I never thought someone like me would ever live close to a place like this. This is the California coast, on our way back from our honeymoon. What a beautiful creation. Matt mentioned how he missed California, and once he said it, I knew I felt the same way. I'm unsure if I can put into words exactly what I miss. I know without question, we miss our close friends and the fellowship they brought. I know we miss seeing the mountains, now so far away. Taking drives up the mountain, to sip a glass of wine and watch the sun set. I think what I feel I miss most, is the freedom it brought into our lives, in beginning a new adventure in marriage and the freedom God gave us in learning more of who we are, as his children.
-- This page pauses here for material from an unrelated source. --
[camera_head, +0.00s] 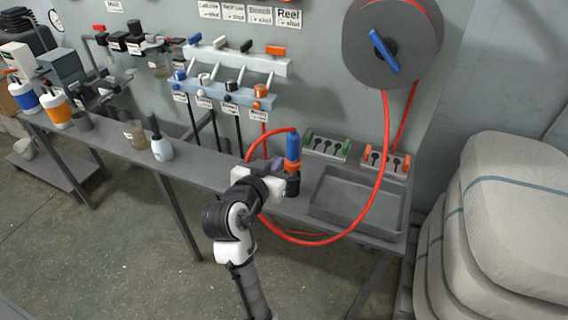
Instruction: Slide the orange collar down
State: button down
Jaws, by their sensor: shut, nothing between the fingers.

I miss our friends Dane and Jillie, who with so much love and trust in their eyes, aloud us to open up to them from the very first evening we met them, and aloud us to be vulnerable by making us feel so cared for and safe with our deep buried thoughts and sin out on the table. I miss our friends Cindy and Nick, who are filled with so much Love for God and are so joyful to spread the Love of God to others through their actions, prayer, and words. I love our friend's pure hearts, their free spirit. Who opened their home, week after week for us to come in and all be together in devotion and prayer. What a splendid blessing. I am reminded day after day by the fruit that has come from this group of people, and that has continued to be a fresh and joyful memory.
I cannot emphasize the importance of how having a young marrieds group in the first year of our marriage has transformed our lives; How much fruit has blossomed and grown from the trees and continues to just cover the grounds.
Dane & Jillie, Matt & I, and Cindy & Nick.